Step 5: Spray paint over with matte black spray paint. Let dry. My paint crackled as it dried to reveal the white paint beneath, which I actually like. If you don't want this look, you'll have to ask somebody else because I don't know how this happened!

Step 6: Spray paint hardware. If you want to spray paint the nails, push them half-way in to a piece of styrofoam or corrugated cardboard to told them upright.

Step 7: Re-attach hardware to drawer fronts.

Some "before" shots:

The inside of the drawers, rid of their YUCKY velvet!

Before shot of the detail on the top.
The dresser without its drawers - oh my!

Back of the old dresser

Some "after" shots:

The beautiful carved edges.

A beautiful pattern that looks like it's stamped into the wood, but could be carved.
A close-up of the entirely unintentional (but delightful) "crackle-effect"
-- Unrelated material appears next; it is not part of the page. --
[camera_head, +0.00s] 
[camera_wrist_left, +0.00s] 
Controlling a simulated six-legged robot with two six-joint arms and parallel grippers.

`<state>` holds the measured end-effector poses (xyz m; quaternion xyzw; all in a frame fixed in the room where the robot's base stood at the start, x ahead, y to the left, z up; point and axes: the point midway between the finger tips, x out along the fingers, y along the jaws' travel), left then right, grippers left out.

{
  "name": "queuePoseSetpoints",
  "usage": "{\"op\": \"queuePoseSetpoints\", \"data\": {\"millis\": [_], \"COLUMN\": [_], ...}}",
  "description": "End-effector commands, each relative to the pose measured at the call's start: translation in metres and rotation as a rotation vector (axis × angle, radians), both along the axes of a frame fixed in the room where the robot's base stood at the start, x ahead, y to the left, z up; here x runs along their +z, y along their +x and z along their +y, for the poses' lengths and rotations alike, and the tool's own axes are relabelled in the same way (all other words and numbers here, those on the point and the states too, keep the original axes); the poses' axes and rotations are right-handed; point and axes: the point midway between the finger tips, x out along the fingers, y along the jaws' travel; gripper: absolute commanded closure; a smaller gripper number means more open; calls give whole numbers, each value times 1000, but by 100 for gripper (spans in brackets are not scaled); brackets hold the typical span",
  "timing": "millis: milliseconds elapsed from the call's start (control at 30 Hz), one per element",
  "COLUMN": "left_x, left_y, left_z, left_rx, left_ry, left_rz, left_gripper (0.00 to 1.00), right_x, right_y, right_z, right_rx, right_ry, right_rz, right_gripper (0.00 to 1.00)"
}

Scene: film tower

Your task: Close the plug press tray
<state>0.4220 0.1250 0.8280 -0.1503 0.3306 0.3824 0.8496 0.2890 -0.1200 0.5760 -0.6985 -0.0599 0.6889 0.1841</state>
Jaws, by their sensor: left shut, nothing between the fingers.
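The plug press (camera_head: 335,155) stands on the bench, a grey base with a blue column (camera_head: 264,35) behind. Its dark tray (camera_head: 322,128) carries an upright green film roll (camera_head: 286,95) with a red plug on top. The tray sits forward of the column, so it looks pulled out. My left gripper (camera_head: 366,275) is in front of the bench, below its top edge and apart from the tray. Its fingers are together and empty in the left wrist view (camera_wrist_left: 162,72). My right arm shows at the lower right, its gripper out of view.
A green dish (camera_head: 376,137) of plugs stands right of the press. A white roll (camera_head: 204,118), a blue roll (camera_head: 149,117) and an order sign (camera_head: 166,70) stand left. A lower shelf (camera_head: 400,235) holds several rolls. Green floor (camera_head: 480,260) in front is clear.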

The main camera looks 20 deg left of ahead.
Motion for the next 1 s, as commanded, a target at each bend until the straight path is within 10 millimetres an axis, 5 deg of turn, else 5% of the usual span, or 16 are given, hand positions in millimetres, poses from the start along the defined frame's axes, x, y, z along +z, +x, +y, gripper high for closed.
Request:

The original dresser had 2 drawer pulls the large drawers, but was missing a couple of them, so I moved the large drawer pulls to the center, so that I only needed one per drawer. One nail was missing, so I found a similarly-sized screw in my glasses repair it!

Showing the replacement screw.
 Now, it's ready for one of my BJDs to store their stuff, use as a photography prop, or a display. And all for less than $10!


  1. Ooh, how I wish I had found that before you painted it! I love those little 1960s gilded Italian pieces, and they're not easy to come by, not in good condition. They and other pieces, such as trays, pencil cups, wastebaskets, and cigarette boxes, were made as inexpensive home designer and tourist pieces, and exported to the US in large numbers back in the "Hollywood Regency" era, the early to mid-1960s. Jewelry chests like yours do make great doll dressers. I have a beautiful one sitting on my own dresser! It looks like a miniature closet. I found it in a thrift store in Vermont for about $5, and couldn't believe my luck! I've been trying to find more like it for years! But they weren't made especially well, and the dusty gilding style must've looked very dated by the time the mid-70s rolled around. They must've looked really "grandma" by then.

    And I know what you mean about the yellow's an old-gold color that reminds me of another time. When that stuff goes shoddy, with that funky old jewelry smell, it's just depressing looking.

    Take care, and I hope your doll enjoyed her great dresser!